The Vermont senator revealed the changes a day after losing four of the five states that voted Tuesday and falling further behind Hillary Clinton in the race for the Democratic presidential nomination. Despite the changes, Mr. Sanders said he would remain in the race through the party's summer convention and stressed that he hoped to bring staff members back on board if his political fortunes improved.My condolences to the people losing their jobs.
"We want to win as many delegates as we can, so we do not need workers now in states around the country," Mr. Sanders said in the interview. "We don't need people right now in Connecticut. That election is over. We don't need them in Maryland. So what we are going to do is allocate our resources to the 14 contests that remain, and that means that we are going to be cutting back on staff."
When asked how many people would be let go, Mr. Sanders didn’t give an exact number but did say many people would be affected.

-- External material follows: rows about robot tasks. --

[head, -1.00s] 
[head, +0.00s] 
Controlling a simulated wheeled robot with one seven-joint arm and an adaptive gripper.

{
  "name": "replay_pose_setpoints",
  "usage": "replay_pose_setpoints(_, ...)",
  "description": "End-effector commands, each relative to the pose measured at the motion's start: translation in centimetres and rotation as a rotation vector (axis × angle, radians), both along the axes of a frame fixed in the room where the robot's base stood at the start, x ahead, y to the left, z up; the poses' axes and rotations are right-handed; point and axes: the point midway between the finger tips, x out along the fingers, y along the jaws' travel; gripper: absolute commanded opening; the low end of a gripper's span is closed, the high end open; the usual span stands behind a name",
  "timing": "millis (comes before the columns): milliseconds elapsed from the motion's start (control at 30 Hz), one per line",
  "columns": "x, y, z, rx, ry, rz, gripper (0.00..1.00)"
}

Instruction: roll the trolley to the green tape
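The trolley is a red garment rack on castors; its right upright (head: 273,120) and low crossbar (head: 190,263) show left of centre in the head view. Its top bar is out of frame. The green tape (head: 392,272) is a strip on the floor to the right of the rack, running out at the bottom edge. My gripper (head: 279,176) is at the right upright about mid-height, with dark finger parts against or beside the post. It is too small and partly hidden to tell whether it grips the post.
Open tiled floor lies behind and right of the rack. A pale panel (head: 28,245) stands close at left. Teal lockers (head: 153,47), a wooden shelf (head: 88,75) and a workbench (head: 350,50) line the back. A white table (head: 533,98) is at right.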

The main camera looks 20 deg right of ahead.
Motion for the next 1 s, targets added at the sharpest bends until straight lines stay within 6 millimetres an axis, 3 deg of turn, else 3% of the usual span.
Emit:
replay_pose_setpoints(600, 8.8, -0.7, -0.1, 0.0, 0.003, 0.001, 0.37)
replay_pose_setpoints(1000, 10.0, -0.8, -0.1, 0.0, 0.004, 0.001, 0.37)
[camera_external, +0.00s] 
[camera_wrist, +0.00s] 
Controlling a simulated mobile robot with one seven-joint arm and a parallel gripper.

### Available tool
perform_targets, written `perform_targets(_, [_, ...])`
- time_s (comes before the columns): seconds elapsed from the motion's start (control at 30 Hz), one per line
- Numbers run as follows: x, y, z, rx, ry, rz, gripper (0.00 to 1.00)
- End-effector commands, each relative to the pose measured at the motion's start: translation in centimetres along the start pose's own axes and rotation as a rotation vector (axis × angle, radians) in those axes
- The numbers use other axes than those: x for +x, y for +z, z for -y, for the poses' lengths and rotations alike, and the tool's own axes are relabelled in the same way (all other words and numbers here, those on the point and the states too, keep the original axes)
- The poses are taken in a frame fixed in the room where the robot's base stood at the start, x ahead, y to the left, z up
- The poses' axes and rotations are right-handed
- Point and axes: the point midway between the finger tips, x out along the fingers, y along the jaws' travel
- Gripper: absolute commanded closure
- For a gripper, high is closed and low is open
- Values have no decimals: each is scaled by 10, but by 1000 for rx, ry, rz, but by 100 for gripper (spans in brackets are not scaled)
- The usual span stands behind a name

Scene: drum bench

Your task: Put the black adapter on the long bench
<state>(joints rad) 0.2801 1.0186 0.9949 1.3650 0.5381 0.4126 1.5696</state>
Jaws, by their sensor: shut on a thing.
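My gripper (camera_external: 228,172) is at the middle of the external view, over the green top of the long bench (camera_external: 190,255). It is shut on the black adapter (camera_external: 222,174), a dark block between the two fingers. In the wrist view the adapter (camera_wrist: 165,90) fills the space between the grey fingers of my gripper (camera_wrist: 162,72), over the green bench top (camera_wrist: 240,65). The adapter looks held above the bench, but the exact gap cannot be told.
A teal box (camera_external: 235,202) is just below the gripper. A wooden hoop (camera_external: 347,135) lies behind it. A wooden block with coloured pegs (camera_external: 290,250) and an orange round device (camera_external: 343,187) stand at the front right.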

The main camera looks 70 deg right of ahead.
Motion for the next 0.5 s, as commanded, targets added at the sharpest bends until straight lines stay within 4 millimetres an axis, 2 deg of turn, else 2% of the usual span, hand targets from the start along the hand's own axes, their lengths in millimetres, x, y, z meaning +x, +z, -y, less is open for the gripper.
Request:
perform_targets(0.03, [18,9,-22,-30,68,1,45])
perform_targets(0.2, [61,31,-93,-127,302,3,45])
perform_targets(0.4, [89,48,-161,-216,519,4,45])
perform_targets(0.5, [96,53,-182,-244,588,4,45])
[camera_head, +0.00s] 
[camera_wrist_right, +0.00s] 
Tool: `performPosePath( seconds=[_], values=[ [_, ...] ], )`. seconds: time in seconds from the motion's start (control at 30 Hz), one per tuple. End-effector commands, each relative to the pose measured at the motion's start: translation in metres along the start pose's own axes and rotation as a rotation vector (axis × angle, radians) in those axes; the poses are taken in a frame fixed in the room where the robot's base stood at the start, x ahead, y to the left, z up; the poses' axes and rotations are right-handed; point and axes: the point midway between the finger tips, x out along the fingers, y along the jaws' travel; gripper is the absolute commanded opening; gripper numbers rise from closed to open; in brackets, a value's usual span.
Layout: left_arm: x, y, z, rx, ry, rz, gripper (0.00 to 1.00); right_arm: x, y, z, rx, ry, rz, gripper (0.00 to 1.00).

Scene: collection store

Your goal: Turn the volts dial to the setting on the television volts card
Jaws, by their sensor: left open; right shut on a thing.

"It will be hundreds of staff members," Mr. Sanders said. "We have had a very large staff, which was designed to deal with 50 states in this country; 40 of the states are now behind us. So we have had a great staff, great people."
He added that he hoped to work with the people his campaign is letting go in the future.
"If we win this, every one of those great people who have helped us get this far, they will be rehired," Mr. Sanders said. "But right now, we have to use all of the resources we have and focus them on the remaining states."
He said his campaign's fund-raising was not suffering. "We are doing well, and it continues to be very strong," he said.
People can do whatever they want with their own money, but Sanders continuing to aggressively fundraise, while indulging this pretense—that many of his supporters believe—that he can still actually win the nomination, which he cannot, strikes me as not entirely ethical.
And he is still saying that: "We are in this campaign to win, but if we do not win, we intend to win every delegate we can, so that when we go to Philadelphia in July we are going to have the votes to put together the strongest progressive agenda that any political party has ever seen."
Meanwhile, his campaign manager Jeff Weaver is still peddling the narrative that they can straight-up win, saying "he still sees a 'mathematical possibility' of catching Clinton, saying Sanders is poised to go on a winning streak and will continue to try to convince the party's superdelegates that he would be the stronger Democratic candidate against Republican front-runner Donald Trump in the fall."
To be clear: At this point, "Sanders would need 107% of remaining delegates at stake in order to win the nomination."
Anyway. Like I said, people can do with their money whatever they want to do with it, but I just wish Sanders would be more honest about the investment they're making.